A moda pegou, com mais de 70 anos de atraso. Camisetas, mensagens no Facebook, capas de caderno, não há lugar onde não esteja reproduzido o velho cartaz britânico: “Keep calm and carry on”.

Ou seja, “fique calmo e vá em frente”. O slogan, pelo que vejo na Wikipédia, foi criado pelo governo inglês em 1939, para ser divulgado na eventualidade de uma invasão nazista. A versão clássica traz a coroa do império encimando as palavras, que se destacam sobre o fundo da bandeira do Reino Unido.

O cartaz não foi muito usado na época, e ficou nos arquivos governamentais. Uma rara cópia foi encontrada num sebo em 2000, e só nos últimos anos a frase virou febre. O mais comum é encontrá-la com letras brancas, sobre um fundo monocromático.

A graça da coisa está em modificar o slogan para todo tipo de situações. “Keep calm e faça um boletim de ocorrência.” “Keep calm and call Batman.” “Keep calm e aguarde o feriadão.” “Keep calm e coma chocolate.” A lista é infinita.

Existem também as modalidades inversas, que começam com “Get excited”, e com “Freak out”: “Dê a louca e quebre tudo”, por exemplo.

Manter a calma eu acho melhor. Qualquer pessoa pode apreciar a sugestão, mas não é casual que a moda tenha começado na Inglaterra.

Teoricamente, o slogan deveria servir como incentivo à resistência. Poderia ter sido utilizado durante o bombardeio alemão sobre a Inglaterra, num momento em que o país estava sozinho contra Hitler.

Talvez não tenha sido sequer necessário difundir os tais cartazes. Enquanto choviam sobre Londres as bombas da blitz, a pianista Myra Hess apresentava, imperturbável, seus recitais de Beethoven; há um filme em que ela aparece, com um bombeiro ao seu lado para qualquer emergência.

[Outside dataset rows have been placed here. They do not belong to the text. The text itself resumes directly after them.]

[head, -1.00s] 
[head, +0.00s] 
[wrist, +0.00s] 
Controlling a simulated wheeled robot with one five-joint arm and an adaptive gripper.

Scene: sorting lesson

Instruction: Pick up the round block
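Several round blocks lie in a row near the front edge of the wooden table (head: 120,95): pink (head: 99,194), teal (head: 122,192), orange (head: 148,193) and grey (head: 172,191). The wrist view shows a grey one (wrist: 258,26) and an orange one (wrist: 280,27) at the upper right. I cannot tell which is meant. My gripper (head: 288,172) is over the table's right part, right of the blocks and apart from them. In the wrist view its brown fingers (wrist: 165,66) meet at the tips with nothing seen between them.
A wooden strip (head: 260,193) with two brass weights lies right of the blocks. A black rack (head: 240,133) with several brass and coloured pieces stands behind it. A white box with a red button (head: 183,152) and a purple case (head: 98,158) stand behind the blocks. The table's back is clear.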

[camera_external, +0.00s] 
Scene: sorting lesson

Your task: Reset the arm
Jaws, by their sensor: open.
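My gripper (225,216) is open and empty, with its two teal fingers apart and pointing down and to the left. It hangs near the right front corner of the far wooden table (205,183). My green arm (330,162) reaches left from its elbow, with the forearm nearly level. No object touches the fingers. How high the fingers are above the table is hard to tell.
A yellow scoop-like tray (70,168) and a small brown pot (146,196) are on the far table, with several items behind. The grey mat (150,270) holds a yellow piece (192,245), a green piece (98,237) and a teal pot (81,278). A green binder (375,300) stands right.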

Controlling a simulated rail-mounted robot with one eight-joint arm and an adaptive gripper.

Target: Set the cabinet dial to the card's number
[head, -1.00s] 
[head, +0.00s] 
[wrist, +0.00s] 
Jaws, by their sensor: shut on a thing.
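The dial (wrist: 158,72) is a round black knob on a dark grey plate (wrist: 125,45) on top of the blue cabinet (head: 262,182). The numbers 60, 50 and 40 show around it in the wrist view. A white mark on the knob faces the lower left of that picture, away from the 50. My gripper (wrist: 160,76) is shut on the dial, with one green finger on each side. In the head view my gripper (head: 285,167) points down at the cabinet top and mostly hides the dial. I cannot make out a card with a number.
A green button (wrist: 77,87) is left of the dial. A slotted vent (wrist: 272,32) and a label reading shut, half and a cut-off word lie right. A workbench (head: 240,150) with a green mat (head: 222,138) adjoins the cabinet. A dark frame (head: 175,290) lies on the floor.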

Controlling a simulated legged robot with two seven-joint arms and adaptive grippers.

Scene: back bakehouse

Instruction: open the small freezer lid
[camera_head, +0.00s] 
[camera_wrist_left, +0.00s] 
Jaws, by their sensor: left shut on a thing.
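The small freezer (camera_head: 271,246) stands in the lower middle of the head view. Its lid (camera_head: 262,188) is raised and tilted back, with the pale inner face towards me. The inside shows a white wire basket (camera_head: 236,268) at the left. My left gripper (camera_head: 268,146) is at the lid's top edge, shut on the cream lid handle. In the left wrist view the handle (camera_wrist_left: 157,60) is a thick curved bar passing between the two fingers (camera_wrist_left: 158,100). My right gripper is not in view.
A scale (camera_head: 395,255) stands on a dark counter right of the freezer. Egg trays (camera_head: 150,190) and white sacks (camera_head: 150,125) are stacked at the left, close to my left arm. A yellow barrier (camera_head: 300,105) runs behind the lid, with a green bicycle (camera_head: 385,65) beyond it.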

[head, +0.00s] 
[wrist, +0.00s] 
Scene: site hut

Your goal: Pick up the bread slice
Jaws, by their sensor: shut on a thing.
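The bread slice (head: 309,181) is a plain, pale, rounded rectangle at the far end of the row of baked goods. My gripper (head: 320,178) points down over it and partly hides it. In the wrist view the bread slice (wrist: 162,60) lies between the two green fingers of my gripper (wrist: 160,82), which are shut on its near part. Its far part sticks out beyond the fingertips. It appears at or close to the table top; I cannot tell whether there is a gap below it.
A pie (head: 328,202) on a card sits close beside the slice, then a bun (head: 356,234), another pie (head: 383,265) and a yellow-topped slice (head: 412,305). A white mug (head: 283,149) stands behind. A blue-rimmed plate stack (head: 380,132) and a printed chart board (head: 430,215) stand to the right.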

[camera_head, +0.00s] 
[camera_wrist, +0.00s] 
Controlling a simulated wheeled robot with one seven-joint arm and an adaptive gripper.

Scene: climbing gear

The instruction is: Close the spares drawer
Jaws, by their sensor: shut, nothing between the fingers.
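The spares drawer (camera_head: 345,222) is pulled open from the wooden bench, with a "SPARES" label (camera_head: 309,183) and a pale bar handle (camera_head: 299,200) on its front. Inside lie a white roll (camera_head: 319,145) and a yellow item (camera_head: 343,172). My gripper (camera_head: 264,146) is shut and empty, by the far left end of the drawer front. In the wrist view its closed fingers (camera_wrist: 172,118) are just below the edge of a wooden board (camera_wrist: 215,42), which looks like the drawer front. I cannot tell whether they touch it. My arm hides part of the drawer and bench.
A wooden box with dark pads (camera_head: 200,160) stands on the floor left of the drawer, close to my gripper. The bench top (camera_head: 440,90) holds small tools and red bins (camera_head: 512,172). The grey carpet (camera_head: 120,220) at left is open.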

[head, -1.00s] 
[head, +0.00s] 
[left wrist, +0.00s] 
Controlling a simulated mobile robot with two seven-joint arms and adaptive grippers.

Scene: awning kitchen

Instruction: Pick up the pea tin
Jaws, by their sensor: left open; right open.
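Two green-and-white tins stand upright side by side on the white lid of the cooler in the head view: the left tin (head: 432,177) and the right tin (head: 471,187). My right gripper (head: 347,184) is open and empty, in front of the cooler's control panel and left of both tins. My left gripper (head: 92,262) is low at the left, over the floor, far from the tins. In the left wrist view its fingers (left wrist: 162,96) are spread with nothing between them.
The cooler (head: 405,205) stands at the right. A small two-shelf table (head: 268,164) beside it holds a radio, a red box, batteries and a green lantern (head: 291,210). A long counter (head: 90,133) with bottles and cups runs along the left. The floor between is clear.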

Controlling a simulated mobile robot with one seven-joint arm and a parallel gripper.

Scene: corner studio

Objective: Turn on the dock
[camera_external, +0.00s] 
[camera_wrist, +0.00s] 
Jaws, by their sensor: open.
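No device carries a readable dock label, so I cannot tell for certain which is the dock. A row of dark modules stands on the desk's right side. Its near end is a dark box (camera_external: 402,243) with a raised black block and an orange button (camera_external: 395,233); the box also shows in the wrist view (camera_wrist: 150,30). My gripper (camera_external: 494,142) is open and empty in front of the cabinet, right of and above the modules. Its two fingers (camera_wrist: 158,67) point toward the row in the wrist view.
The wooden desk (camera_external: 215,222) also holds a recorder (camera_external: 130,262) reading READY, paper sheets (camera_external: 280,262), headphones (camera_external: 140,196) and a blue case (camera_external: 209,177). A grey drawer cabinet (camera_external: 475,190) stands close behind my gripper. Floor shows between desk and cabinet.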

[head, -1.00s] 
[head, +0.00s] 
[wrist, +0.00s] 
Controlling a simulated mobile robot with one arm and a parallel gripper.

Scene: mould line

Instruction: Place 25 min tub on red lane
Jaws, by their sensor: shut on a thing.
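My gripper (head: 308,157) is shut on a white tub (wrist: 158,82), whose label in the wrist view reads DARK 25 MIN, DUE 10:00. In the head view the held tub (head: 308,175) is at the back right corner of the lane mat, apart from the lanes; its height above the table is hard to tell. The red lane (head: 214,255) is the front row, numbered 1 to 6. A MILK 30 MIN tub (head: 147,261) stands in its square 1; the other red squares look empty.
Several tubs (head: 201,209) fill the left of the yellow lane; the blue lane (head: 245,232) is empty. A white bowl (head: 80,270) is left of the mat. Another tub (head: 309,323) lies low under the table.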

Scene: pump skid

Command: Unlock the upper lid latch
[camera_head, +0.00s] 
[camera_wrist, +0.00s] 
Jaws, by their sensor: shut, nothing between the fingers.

Teríamos aí um bom motivo para a frase entrar na moda. Manter as mesmas atividades, num clima de ameaça, equivale a dar um sentido novo, e mais alto, à própria rotina.

O slogan traz também o sabor nostálgico de uma época em que governo e população poderiam, por vezes, parecer uma coisa só. As bombas caem sobre todos.

A liderança de Churchill naqueles anos de guerra —que também volta a ser reverenciada atualmente— colocava em cena algumas funções do Estado democrático que, talvez, estejam em desuso.

Coordenação, organização, motivação, por exemplo. Uma coisa são as reações individuais que possamos ter diante de um problema; outra, a atitude que sabemos ser melhor adotar coletivamente. Uma terceira coisa é um governo que, ouvida a vontade da maioria, torna-se legítimo ao apontar o rumo a ser seguido.

Depois de décadas de individualismo e desregulamentação, entretanto, o “keep calm and carry on”, parece adquirir o sentido oposto. Em primeiro lugar, imagino que a força da crise econômica europeia tenha tido seu peso na ressurreição do cartaz.

Mantenha-se calmo, aguente, que um dia passa. A frase naturalmente se aplica a tudo o que não tem solução, ou cuja solução está entregue a um governo fraco, incompetente e corrupto: o trânsito nas cidades brasileiras, a criminalidade, o desemprego, os aeroportos, tudo o que quisermos.

Ao mesmo tempo, o slogan foi “privatizado”, por assim dizer. Torna-se um convite ao conforto (fique calmo e coma chocolate), ao aperfeiçoamento pessoal (keep calm and play volleyball), ao consumo (fique calmo e use jeans da nossa marca).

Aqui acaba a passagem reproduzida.